One night after spending two hours perfecting her pencilled eyebrows (an hour for each eyebrow), we hit the first club and Eff met a young gentleman. It wasn’t too long before they retreated to a kissing corner…. sometime later my sister found me on the dance floor and dragged me into the toilet. For some reason when you are under 20 it’s never possible to go to the toilet alone. Like a bimbo girl out of one of those B-grade horror movies, I let out a ear shattering shriek – Eff’s face was covered in thick black smudges. I pulled her in front of the mirror to let her see what she had become. My first thought was that the kissing dude had bitten her and she was changing into a creature of the night but then Eff came up with a more practical and likely answer. ‘Oh my god’, she announced, ‘it’s my eyebrows – they must have smudged off when I was kissing that guy!’ So that was that (or so we thought) and we washed and dried her face off and left the toilets – minus a set of eyebrows.

Eff retreated alone to a discrete part of the club and continued shaking her groove thing on the dance floor when out of the corner of my eye I spied her kissing companion making his way over to her – he looked a little different – he had Eff’s eyebrows all over his face, and clearly this had been the case for at least 3 hours. Then I understood where the rest of Eff’s eyebrows had gone.

Rocket Rog

‘Rocket Rog’ was an old red rebuilt 1970s Datsun. There we were one night, Rocket Rog, Simone (Rog’s owner), Eff and myself heading out to some club or other. We had been regulars at this particular club and we were excited on this particular night because we had met some guys the week before and had agreed to hook up the following week. We were chatting away excitedly about the prospect of catching up with Tom, Dick and Harry when suddenly Rocket Rog came vigorously into contact with another vehicle and CRASH just like that Rocket Rog was seriously banged up. Thankfully no one was injured, but while Simone exchanged details with the other driver, Eff and I sat in dreary selfish silence both thinking the same thing. Did this mean we would have to go home? Rog was in pretty bad shape and we figured Simone was in no mood to go clubbing. Simone hopped back into the car looking stressed and tense, and we knew it was all over – there would be no club and no guys tonight. But then, low and behold, Simone announced that the clubbing mission was still on! We sat in sympathetic silence the rest of the journey listening to poor beaten up old Rog – the only sound coming from the left hand tyre wobbling hitting the front guard with repeated thuds. Ah, if only we had focused that determination on more significant challenges back then – we could have ruled the world!

The Podium

Most teenagers will remember, or at least remember flashbacks from pulling an all nighter with the help of alcohol Me? Well I never relied on alcohol to have a good night especially because I had a part-time job on the weekends with early morning starts. However one particularly night I decided to break the rules, be a rebel and drink myself silly (but not before responsibly calling into work the day before and advising them of the need to find a replacement).
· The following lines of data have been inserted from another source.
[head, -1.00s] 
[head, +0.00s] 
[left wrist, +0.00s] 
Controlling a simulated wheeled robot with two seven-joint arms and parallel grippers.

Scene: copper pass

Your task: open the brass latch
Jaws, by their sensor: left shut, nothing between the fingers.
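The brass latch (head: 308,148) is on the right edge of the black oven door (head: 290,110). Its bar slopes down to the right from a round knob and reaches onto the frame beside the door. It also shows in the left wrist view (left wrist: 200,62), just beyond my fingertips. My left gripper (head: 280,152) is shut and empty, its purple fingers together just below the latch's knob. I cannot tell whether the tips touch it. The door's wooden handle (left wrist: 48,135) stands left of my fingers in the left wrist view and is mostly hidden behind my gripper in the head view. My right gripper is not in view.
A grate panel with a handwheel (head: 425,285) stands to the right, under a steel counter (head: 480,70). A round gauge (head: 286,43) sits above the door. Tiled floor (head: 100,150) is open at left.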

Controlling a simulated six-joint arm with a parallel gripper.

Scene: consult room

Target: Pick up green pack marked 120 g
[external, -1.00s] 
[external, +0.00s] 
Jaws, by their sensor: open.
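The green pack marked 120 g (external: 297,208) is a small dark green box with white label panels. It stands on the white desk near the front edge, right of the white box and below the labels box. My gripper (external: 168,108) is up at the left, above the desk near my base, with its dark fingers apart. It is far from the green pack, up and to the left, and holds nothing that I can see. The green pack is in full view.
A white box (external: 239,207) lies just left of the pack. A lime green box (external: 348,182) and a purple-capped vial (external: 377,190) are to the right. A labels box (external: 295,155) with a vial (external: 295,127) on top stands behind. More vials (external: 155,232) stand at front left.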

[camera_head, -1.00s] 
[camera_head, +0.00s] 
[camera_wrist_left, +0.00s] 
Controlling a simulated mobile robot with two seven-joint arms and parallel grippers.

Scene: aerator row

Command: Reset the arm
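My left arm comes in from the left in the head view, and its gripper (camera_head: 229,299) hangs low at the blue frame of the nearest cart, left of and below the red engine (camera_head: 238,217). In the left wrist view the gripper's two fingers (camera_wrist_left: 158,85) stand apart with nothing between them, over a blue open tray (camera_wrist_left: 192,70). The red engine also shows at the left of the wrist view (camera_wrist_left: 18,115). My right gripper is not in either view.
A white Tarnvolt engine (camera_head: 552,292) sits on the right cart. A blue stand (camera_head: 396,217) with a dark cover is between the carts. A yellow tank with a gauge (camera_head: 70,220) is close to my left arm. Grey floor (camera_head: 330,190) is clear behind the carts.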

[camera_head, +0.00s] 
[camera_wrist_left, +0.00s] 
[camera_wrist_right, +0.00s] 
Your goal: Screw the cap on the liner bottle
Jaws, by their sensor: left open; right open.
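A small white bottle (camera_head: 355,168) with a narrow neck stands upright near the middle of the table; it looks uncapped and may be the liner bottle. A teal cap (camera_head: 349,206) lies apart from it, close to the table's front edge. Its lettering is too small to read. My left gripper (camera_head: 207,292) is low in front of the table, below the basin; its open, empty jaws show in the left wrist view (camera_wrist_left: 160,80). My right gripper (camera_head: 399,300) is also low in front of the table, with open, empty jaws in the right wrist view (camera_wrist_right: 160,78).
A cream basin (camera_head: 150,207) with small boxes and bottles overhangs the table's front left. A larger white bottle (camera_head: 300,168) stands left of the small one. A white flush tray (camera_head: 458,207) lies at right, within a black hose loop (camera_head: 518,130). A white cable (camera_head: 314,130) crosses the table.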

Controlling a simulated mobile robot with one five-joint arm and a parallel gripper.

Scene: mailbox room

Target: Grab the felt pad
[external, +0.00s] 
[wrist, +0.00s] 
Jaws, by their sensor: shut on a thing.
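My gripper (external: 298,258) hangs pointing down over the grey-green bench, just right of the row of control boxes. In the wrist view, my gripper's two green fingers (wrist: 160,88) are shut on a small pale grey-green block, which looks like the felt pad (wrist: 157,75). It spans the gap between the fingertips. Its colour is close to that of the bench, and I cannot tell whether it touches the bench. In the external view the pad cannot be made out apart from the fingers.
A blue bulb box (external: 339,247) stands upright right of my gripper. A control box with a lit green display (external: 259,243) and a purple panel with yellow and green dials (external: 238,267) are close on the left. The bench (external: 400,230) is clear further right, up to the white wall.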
Wasting no time, I headed for the bar to choose my poison – a shot of green chartreuse. Now for those of you have no experience with chartreuse, let me enlighten you. Chartreuse has a 55% alcohol rating and is extremely pungent, and remarkably potent – after you have downed a shot of chartreuse your entire world as you know it changes. Just imagine what it’s like to knock back some herbal mouthwash on steroids – this spicy elixir will set your body on fire and it’s well advised to have a glass of water on standby. Well naturally after a few shots of chartreuse, my memory was fragmented but I do recall moving onto tequila shots. Then from a distance I spied my cousin dancing on the podium – wanting in on the action I stumbled across the dance floor (but not before knocking several few people over and falling over a bar stool in the process).

By this time my coordination was nonexistent, not only was I unable to physically lift myself onto the podium, I was very confused about the process – how could I lift one leg onto the podium in order to swing myself up there with the other? The mystery behind the pyramids is one thing, but working out how to climb a step when you are drunk is even more bewildering. So there I was staring up at my cousin in awe swaying like a poplar tree in a gale when suddenly the heavens opened up and the hand of God (my cousin) reached down to help me. Alas the task was impossible for she too was inebriated, so the only thing left for us was falling to the floor in a mangled heap of fumbling arms and legs.

Sadly the story of the podium does not end well, the bouncers were not impressed with the commotion and escorted us outside to our waiting chariot – our taxi.  The unimpressed taxi driver sighed… he was obviously used to seeing people failing to reach the top of the podium so I greatly expressed my grief.. all over the black vinyl seats.

I don’t recall ever taking another day off work again.